### Direction
The material below holds pictures; leave them out and reproduce exactly the lines from the one with "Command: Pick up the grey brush" through the one with "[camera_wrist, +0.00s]", inclusive.

(Records of robot episodes)
◇ ◇ ◇ ◇

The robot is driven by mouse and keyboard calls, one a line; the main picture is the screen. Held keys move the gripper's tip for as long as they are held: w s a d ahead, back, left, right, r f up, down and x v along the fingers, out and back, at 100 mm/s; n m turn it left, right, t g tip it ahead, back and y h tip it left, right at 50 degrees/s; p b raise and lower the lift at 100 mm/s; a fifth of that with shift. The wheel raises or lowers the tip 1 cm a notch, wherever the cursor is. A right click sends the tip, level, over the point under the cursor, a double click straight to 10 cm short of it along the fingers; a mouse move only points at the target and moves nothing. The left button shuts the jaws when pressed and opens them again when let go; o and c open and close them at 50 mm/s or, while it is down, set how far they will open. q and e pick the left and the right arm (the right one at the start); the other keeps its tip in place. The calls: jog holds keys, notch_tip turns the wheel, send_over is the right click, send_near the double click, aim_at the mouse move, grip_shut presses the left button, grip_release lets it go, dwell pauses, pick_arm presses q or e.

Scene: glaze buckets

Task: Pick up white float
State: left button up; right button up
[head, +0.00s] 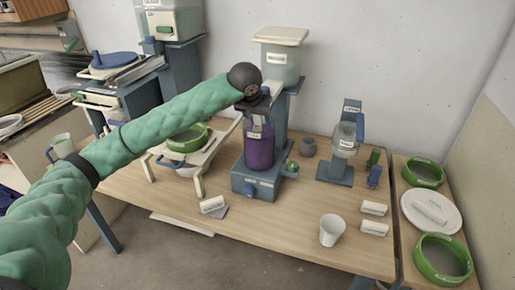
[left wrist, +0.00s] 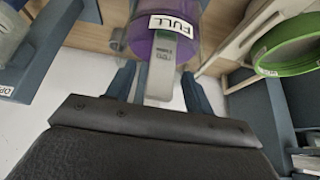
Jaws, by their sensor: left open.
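My left gripper (head: 257,104) is over the top of the purple container (head: 259,148) on its blue stand. In the left wrist view, its two fingers (left wrist: 160,88) are apart, one on each side of a pale strip (left wrist: 161,72) with a small label. The strip lies between the fingers, and I cannot tell whether they touch it. The strip may be the white float, but its label is too small to read. The purple container (left wrist: 200,42) with a FULL label is just beyond. In the head view my arm and gripper hide the container's top. My right gripper does not show.
A tall blue stand with a lidded clear bucket (head: 281,63) rises right behind the gripper. A white rack with a green ring sieve (head: 188,138) is to the left. A white cup (head: 332,230) and small labelled blocks stand at front right.

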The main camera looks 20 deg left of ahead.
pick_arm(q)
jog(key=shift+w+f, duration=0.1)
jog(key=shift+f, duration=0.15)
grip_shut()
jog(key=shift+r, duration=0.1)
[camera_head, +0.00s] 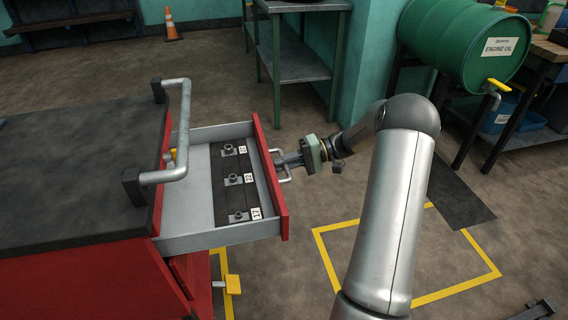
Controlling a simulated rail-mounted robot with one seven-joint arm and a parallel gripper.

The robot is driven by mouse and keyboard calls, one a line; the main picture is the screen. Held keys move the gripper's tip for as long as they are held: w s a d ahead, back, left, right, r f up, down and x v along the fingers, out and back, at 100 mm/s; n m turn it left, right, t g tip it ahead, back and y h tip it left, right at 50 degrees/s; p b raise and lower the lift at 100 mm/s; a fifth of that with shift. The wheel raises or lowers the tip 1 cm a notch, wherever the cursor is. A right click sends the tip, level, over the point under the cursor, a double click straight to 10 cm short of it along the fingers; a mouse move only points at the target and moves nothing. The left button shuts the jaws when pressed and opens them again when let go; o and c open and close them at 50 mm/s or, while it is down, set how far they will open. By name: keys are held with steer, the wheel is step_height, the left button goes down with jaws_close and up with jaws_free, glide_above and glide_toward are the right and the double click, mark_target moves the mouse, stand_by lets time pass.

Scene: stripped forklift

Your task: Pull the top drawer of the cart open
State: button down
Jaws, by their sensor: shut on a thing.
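The cart (70,165), red with a dark top, stands at the left. Its top drawer (195,188) is pulled out to the right, with its grey inside and red front panel (268,180) showing. Inside lies a dark strip with several metal fittings and white number labels. The drawer's handle (285,168) is a small metal bar on the outer side of the front panel. My gripper (286,160) is at this handle and shut on it, coming from the right. The fingertips are small in this view and partly blend with the handle.
A push bar (182,130) stands out from the cart top. A yellow-tabbed part (232,284) shows below the drawer. A green engine oil drum (462,45) and benches stand behind at the right. Floor with a yellow outline (330,255) lies open right of the drawer.

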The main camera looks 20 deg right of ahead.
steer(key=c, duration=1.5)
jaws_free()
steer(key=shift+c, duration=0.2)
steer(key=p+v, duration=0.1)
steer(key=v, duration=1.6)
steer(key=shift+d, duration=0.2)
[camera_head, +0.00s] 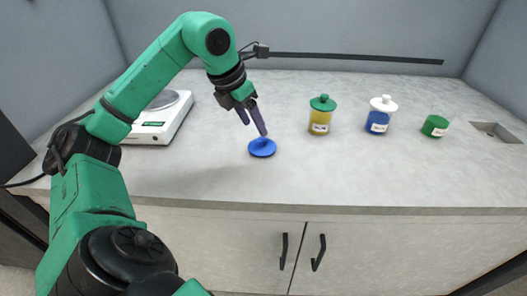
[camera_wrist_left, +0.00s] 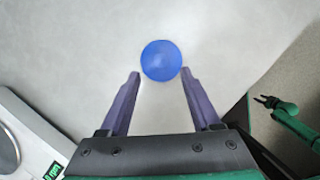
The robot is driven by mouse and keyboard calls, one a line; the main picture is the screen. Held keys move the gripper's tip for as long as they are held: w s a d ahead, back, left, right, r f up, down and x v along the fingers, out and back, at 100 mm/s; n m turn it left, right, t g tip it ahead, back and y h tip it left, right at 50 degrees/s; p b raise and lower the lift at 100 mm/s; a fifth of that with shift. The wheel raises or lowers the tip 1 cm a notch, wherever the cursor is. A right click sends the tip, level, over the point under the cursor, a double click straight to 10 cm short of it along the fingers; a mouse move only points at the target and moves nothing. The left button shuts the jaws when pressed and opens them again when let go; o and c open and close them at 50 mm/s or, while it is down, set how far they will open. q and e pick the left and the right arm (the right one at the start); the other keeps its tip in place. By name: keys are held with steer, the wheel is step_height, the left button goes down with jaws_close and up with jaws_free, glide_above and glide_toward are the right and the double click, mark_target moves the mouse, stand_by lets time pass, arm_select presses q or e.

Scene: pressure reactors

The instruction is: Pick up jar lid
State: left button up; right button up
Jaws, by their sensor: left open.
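The jar lid (camera_head: 262,148) is a round blue disc lying flat on the counter, near the middle of the head view. In the left wrist view the lid (camera_wrist_left: 160,61) shows from above, just beyond the fingertips and centred between them. My left gripper (camera_head: 254,122) is open, with its fingers pointing down above the lid. In the wrist view the left gripper (camera_wrist_left: 160,75) has its two purple fingers spread, with nothing between them. My right gripper (camera_wrist_left: 266,101) shows small at the right of the wrist view, too small to judge its jaws.
A white scale (camera_head: 158,120) stands left of the lid. To the right are a yellow jar with a green lid (camera_head: 320,118), a blue jar with a white lid (camera_head: 380,115) and a green jar (camera_head: 435,126). A sink recess (camera_head: 496,132) is at far right. The front counter is clear.

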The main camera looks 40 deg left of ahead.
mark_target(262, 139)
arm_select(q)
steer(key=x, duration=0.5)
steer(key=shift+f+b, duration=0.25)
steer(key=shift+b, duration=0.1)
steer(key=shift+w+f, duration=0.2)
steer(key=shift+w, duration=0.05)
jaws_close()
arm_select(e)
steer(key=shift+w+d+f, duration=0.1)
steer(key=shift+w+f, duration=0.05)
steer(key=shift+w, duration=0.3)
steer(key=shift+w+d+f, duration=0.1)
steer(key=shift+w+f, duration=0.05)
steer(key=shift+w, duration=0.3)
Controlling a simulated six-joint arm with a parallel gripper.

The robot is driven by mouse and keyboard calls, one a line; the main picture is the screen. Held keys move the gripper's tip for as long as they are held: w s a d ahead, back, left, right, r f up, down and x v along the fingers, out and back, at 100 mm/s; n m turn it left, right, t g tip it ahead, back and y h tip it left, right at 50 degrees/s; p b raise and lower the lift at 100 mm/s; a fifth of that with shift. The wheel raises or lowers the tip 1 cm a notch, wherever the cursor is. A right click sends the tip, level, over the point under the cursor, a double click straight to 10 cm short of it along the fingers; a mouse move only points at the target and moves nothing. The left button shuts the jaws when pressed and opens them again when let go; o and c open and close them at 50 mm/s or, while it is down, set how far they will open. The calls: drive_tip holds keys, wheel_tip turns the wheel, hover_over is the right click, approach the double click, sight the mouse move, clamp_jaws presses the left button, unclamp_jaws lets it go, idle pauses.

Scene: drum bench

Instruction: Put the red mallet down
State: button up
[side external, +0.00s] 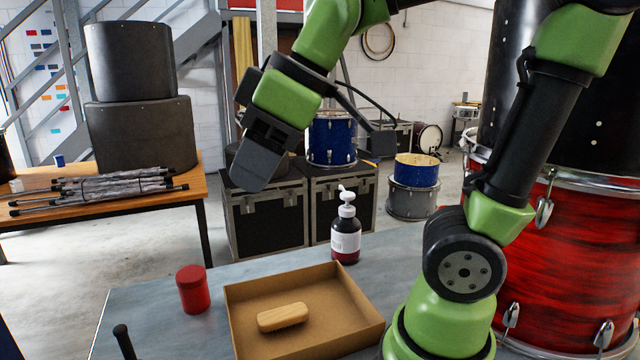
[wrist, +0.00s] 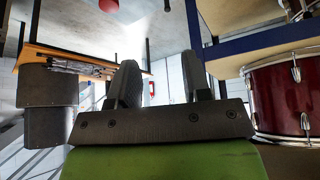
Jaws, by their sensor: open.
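My gripper (side external: 252,176) is high above the bench, tilted down to the left. In the wrist view its two fingers (wrist: 160,82) are apart with nothing between them. I see no whole red mallet. A short red cylinder (side external: 193,289) stands on the grey bench (side external: 150,292), left of the tray and well below my gripper. A black, round-topped rod (side external: 124,342) rises at the lower left picture edge; its lower part is cut off, so I cannot tell whether it is a mallet handle. A red thing (wrist: 108,5) is cut off at the wrist view's top.
A shallow brown tray (side external: 362,310) on the bench holds a wooden block (side external: 283,317). A pump bottle (side external: 346,230) stands behind the tray. A big red drum (side external: 570,260) is at the right. Bare bench lies around the red cylinder.

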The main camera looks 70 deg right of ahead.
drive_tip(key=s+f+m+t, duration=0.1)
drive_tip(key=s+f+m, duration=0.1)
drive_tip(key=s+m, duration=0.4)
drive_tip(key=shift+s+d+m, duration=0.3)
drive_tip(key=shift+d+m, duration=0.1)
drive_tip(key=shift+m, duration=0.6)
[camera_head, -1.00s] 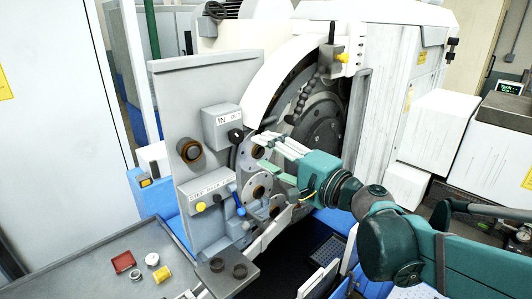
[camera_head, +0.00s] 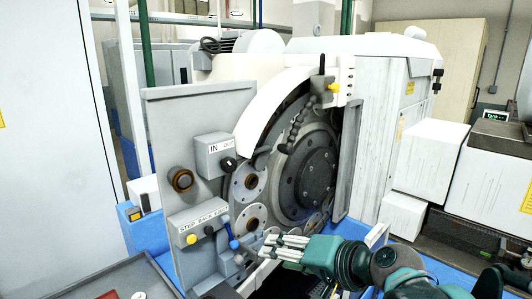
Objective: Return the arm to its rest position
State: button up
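My gripper (camera_head: 266,246) is at the lower middle of the head view, with its pale fingers pointing left. Its fingers lie close together in this view, and I cannot tell whether they are open or shut. I see nothing held between them. The gripper is in front of the lower part of the ring grinder (camera_head: 318,177), below its large dark wheel. My green arm runs from the gripper to the lower right corner.
A grey panel carries an IN/OUT switch box (camera_head: 214,157) and a STEP BACK box (camera_head: 198,222) with a yellow button and a blue lever. A tray (camera_head: 105,278) is partly visible at the lower left. White cabinets (camera_head: 427,158) stand at the right.

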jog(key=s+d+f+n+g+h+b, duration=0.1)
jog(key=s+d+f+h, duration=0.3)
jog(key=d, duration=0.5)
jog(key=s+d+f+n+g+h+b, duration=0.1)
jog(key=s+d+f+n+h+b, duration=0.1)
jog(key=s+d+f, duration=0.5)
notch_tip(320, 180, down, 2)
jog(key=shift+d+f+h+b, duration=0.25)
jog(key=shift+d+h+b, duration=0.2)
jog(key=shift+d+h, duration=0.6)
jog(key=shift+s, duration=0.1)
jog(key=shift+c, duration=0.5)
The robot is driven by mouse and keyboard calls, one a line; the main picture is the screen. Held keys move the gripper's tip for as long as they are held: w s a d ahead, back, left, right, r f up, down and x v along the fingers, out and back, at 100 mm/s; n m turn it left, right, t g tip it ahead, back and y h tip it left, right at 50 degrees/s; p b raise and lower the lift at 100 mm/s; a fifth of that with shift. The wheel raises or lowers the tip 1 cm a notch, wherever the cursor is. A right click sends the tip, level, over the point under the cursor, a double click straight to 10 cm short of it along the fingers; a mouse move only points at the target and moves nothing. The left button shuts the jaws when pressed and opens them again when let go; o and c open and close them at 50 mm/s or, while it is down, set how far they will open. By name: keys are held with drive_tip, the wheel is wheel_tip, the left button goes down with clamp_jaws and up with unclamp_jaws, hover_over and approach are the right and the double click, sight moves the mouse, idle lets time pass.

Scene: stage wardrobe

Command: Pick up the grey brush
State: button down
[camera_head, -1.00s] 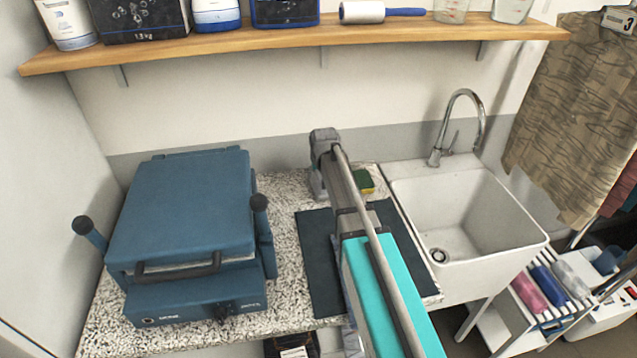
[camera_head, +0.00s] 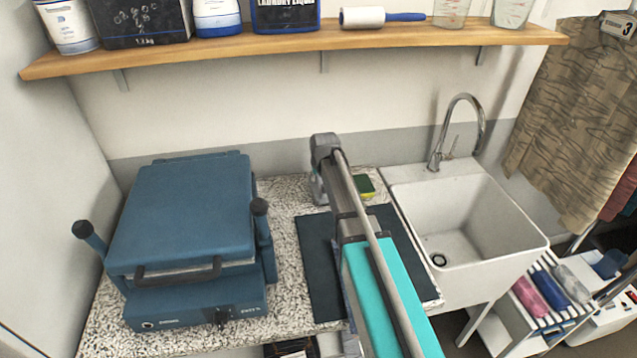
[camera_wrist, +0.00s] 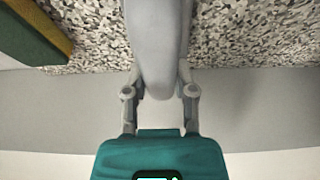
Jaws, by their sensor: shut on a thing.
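In the wrist view, the grey brush (camera_wrist: 157,45) is a smooth, rounded grey shape running from the top edge down between my fingers. My gripper (camera_wrist: 159,92) is shut on it, with a finger on each side. The brush's far end is out of frame, and I see no bristles. In the head view, my arm reaches over the counter towards the wall and hides most of the gripper. Whether the brush touches the speckled counter (camera_head: 286,205) cannot be told.
A green and yellow sponge (camera_head: 365,186) lies close to the right of my gripper. A dark mat (camera_head: 320,265) lies under my arm. A blue heat press (camera_head: 185,215) stands left, a white sink (camera_head: 470,215) right. A wooden shelf (camera_head: 300,45) with bottles hangs above.

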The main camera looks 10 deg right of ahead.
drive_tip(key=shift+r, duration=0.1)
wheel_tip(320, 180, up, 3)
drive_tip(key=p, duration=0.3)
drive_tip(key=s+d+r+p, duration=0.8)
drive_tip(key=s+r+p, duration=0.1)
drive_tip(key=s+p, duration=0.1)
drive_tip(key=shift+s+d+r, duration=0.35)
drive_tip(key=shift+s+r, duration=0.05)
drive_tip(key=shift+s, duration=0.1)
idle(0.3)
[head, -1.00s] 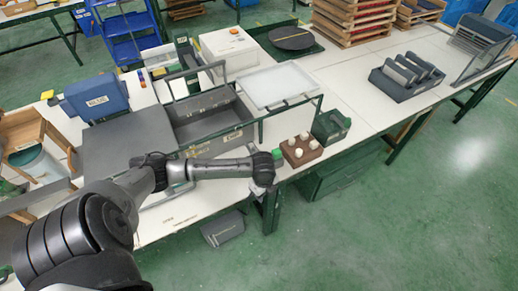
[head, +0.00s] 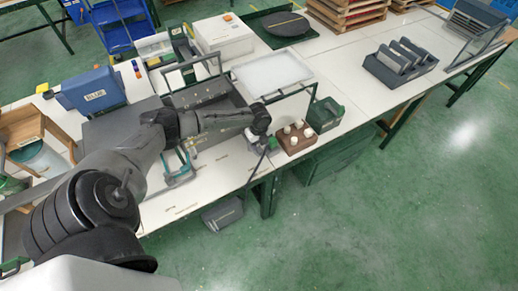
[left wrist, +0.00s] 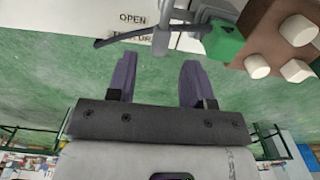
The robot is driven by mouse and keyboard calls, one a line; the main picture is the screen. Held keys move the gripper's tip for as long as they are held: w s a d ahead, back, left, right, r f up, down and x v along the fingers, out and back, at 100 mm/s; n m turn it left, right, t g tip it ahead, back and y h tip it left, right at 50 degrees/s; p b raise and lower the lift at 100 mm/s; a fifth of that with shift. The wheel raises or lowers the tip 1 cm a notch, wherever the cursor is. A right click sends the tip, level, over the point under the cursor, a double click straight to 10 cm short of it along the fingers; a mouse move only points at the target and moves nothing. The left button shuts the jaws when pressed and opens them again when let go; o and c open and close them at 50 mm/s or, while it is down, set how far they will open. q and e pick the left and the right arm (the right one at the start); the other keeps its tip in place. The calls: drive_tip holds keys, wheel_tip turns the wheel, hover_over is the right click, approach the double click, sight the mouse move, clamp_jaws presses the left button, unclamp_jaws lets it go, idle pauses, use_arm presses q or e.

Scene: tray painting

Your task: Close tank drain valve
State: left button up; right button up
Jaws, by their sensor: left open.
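The grey tank (head: 212,92) stands on the bench behind my left forearm. In the left wrist view, a grey pipe fitting (left wrist: 163,38) with a thin dark lever (left wrist: 125,34) sticks out at the bench edge, beside a printed OPEN label (left wrist: 132,19). I take this to be the drain valve. The lever points left from the fitting. My left gripper (left wrist: 157,80) is open, its two dark fingers apart with nothing between them, just short of the fitting in the picture. In the head view the fingers are largely hidden below the wrist. My right gripper is out of view.
A green block (left wrist: 222,41) sits right of the fitting, next to a brown holder (head: 296,140) with several white knobs. A teal-handled frame (head: 180,172) lies left on the bench. A white tray (head: 272,72) stands behind. Green floor in front is largely open.

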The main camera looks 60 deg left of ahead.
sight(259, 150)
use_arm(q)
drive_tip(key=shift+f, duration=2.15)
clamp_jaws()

◇ ◇ ◇ ◇

### Written answer
Command: Pick up the grey brush
State: button down
[camera_head, -1.00s] 
[camera_head, +0.00s] 
[camera_wrist, +0.00s] 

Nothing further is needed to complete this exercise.